The modern Roman state is somewhat different from its initial incarnation. Though Buonaparte established a dictatorship, after his death he left no heirs - hereditary or otherwise - for his throne. None of his successors matched his caliber, and thus the First Consul position atrophied in importance and, eventually, was abolished entirely as a separate office. The three Consuls, each representing one of the three constituent republics of Rome, run the government together. Once acting as governors of the three constituent republics, the Consuls are now exclusively national offices, with elected governors governing the constituent republics in their stead. Each is elected from one of the constituent republics; along with the Roman Senate, these are the only national-level elected positions in Rome. One among them is chosen to be a First Consul [13], who serves indefinitely until he either dies, retires, or is voted out by the Senate. The First Consul is succeeded by one of the other two Consuls, as selected by the Senate, and another Consul is elected to ensure there are always three Consuls. Non-constituent republics are entirely governed according to Consular and Senate dictates. The Buonapartes, the founding family of Rome, are still prevalent in politics, though they are not proper monarchs.

Apart from Rome, there are other powers which stand apart from its hegemony. Chief among these is the United States, the other great republic of the world and one which has spent much of the 19th and 20th centuries securing its hegemony over the Western Hemisphere. After expelling the British from their North American holdings in the early 19th century, the Americans would later suffer a civil war, when the abolitionist states of New England and Canada seceded from the Union over the issue of slavery. With British intervention, the New England-Canadians won the conflict. The United States, driven to take more land southward at the behest of large plantation owners, conducted several wars against the weak Latin American countries, and even established colonies in Africa. Even after the abolition of slavery, the United States took advantage of general European distraction and Latin American weakness to establish a commercial and military empire which eclipsed Rome’s in size, but was largely separate from the Old World. The United States only emerged from its Western Hemisphere isolation towards the end of the 19th century, when it started expanding into the Pacific and, later, Asia. The United States is the only power which is truly independent of the Roman system, and the only other power with nuclear weapons. Though a democratic constitutional federal republic, the United States has only recently outlawed segregation on a federal level and its politics are as beset by corruption and oligarchic practices as their Roman rivals. The American government also retains a paternalistic, pseudo-colonial mindset towards the former British Empire, believing they can replace the old Anglophone masters.

The Russian Workers’ Republic is an isolationist state, which is theoretically a democratic republic, but has been run by a series of dictators since its inception. Though ideologically hostile to the “bourgeois” world, it had no desire to involve itself with the outside world until industrialization made it dependent on Roman technology, markets, and oil. The Russians have turned to the Americans as allies of convenience, each hoping that the other would counterbalance Rome.

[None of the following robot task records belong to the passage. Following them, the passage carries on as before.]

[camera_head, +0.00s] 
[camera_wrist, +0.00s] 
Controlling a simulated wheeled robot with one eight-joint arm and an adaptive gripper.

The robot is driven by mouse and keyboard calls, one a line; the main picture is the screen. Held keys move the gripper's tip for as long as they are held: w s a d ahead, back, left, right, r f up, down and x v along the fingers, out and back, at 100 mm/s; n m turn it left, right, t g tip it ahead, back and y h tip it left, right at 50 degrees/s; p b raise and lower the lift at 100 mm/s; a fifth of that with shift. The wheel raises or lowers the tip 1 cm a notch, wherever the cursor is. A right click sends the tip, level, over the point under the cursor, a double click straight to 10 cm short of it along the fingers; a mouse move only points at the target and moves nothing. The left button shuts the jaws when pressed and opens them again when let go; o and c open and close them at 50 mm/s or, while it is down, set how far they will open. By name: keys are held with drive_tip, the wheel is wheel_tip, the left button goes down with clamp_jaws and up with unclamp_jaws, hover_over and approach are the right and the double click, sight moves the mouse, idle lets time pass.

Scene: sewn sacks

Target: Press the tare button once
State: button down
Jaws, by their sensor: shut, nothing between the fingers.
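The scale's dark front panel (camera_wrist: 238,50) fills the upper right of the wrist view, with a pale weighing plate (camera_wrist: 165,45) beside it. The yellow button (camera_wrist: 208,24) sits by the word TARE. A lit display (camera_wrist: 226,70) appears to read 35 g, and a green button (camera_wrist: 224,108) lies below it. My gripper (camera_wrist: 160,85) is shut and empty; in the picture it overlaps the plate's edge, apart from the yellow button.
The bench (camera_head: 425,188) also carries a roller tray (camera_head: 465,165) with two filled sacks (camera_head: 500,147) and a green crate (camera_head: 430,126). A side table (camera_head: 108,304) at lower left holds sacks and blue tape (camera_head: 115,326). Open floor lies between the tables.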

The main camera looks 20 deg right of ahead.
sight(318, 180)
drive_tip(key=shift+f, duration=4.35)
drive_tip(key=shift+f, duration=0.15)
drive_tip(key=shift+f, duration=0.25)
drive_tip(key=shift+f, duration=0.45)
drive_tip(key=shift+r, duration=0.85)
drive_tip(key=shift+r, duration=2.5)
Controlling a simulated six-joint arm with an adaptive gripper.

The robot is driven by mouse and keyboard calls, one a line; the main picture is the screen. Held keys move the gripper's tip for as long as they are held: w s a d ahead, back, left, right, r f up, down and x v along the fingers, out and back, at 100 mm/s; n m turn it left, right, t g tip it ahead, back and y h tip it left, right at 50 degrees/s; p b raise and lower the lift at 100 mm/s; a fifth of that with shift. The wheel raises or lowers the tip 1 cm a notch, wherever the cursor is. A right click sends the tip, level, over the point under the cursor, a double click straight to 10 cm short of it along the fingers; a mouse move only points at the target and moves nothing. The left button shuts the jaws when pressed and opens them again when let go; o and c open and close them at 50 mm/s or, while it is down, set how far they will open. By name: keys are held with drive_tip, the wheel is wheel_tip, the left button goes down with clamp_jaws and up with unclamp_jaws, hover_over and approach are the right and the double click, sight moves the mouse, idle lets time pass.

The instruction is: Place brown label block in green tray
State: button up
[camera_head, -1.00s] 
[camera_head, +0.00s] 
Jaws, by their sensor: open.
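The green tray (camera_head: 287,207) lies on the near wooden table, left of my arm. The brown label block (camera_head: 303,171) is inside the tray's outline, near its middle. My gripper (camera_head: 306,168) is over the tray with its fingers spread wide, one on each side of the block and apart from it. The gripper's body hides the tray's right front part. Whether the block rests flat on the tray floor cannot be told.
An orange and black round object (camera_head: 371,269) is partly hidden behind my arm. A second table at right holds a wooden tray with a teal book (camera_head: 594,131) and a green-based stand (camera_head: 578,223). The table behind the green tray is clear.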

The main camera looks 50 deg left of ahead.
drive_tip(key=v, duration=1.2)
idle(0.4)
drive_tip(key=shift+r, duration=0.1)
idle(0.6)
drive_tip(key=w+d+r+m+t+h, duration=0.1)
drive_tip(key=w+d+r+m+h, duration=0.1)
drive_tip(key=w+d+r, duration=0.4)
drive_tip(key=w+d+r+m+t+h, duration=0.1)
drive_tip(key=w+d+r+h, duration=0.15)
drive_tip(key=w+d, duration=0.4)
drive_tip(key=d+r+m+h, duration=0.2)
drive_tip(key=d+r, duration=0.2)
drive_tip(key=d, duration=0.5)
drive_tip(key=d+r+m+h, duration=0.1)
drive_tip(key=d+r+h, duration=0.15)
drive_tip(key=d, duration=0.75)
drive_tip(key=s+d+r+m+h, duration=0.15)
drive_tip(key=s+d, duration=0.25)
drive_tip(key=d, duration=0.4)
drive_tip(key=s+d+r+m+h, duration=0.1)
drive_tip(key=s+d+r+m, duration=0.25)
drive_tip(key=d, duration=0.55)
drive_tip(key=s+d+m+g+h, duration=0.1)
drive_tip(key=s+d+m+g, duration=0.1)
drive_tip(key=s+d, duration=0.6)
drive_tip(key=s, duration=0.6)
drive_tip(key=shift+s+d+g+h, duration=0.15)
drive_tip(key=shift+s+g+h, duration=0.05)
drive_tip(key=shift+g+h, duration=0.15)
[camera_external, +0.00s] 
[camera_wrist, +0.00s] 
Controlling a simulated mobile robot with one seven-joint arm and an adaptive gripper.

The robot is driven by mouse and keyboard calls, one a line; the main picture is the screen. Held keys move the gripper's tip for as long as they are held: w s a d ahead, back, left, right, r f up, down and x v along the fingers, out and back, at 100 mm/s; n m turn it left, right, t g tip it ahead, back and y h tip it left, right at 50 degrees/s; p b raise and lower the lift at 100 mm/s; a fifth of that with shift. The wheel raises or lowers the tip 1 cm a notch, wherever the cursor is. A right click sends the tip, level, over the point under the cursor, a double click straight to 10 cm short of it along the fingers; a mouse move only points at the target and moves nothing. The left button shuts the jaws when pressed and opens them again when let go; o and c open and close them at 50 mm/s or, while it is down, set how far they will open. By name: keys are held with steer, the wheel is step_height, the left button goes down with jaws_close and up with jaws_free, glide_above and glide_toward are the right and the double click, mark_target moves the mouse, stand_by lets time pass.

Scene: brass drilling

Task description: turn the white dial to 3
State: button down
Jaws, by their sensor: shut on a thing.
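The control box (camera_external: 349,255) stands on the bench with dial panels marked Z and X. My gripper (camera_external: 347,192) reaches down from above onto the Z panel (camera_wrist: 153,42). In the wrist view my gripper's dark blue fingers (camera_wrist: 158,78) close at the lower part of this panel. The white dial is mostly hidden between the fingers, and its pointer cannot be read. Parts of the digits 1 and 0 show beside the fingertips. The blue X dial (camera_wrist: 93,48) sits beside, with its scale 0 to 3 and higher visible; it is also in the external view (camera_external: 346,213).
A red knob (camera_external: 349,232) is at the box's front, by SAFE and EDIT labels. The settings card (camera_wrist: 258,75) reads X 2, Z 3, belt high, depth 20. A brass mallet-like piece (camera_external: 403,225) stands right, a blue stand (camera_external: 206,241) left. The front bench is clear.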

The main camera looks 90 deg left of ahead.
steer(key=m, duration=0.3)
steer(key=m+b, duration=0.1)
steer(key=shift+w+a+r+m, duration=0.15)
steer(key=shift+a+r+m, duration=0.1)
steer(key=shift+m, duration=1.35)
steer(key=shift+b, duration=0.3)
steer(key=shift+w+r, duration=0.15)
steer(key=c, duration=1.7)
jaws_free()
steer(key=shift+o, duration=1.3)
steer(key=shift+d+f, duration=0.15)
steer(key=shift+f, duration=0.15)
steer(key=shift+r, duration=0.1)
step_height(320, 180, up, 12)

The retreat of the British Empire has left numerous post-colonial states. Most powerful among these are Bharat, West Africa, and the East Indies. Each is a post-colonial state which has retained British administration and institutions in order to weld different ethnic groups together into one state. Though very young states, optimistic voices believe that these are new centers of power that can challenge the old Roman order. The Americans certainly think so, to an extent, and have invested in future growth of these countries.

In Asia, Rome was the inspiration. As the Qing Dynasty fell apart, the nations of Korea, Japan and Vietnam took their cue. Copying British, Roman, and American practices and technologies and mixing them with their own, the “Asian Tigers” stood poised to replace China as the center of East Asia. Initially working together, and then at odds with one another, the Asian Tigers carved up China, eventually leaving a weak, neutered republic. Though no all-out war has ever happened between the Asian Tigers, they are ready for one.

In 1971, the Romans and the Americans are in a race to see who can be the first to put a man on the Moon. There is a color television in every house, at least in Rome. Personal computing has become all the rage in Europe and America, with both hopes and concerns as to the effects of this technology. Jet aircraft zip between the major metropolitan areas of the planet, and everyone is keenly aware that nuclear missiles can make the same trip, only much more quickly. Rome and America both strip Africa for resources, and the problems of insurgency grow worse as weapons make their way from Asia and Russia to the hands of the rebels. Thanks to modern agriculture, food has never been more plentiful and populations are booming, particularly in Africa and Asia. It seems that the modern world is good and, for all its faults, will only get better. What could possibly go wrong?



[1] I will tackle the other great Napoleon, Napoleon Dynamite, at a future time.

[2] I think I have put more thought into this scenario than the GURPS authors themselves. I’m not sure who the loser is here.

[3] The implication I got from the GURPS entry is that the French Revolution happens in Italy instead. Not only is this ridiculous, given that the social, political, and economic conditions of France and the Italian peninsula were completely different, it implies that Napoleon’s presence somehow supernaturally dooms a nation to bloody revolution and war, or that Napoleon was an instigator of the French Revolution. Napoleon was a committed revolutionary, but he was not one of the men which made it happen.

Instead of the above, I have the French Revolution happening as IOTL, and this becoming the catalyst for Napoleone’s rise to power.

[4] With certain improvements. As with his OTL cousin, Napoleone is horrified by the excesses of the Jacobins, and unimpressed with the greed and corruption of its more moderate successor.

[5] Convergent naming; I couldn’t come up with a better name!

[6] During the OTL Italian Campaign, Napoleon often acted on his own, and sometimes even against the orders of the Directory, and commanded people he had no legal authority over. They still listened.

[7] Similar republics appear in Germany, Spain, and the Low Countries.

[8] Which also has better luck against the Royal Navy than IOTL.

[9] Talleyrand, tasked with informing the Ottomans that the French were only there to help, conveniently forgets to mention this. Talleyrand knows that the French Directory is on its way out, and is setting them up to fail in Egypt.

[10] This is the name provided by GURPS. A very stupid name.

[11] I would have loved to add Russia to this, and keep the US out, but these are the alliances provided by GURPS. This motivated me to keep France as a neutral country.

[12] GURPS refers to Rome as the world’s “first” superpower after inventing the atomic bomb. I do not think the authors understand what a superpower is.

[13] Distinct from the historical position held by Buonaparte and more a customary title.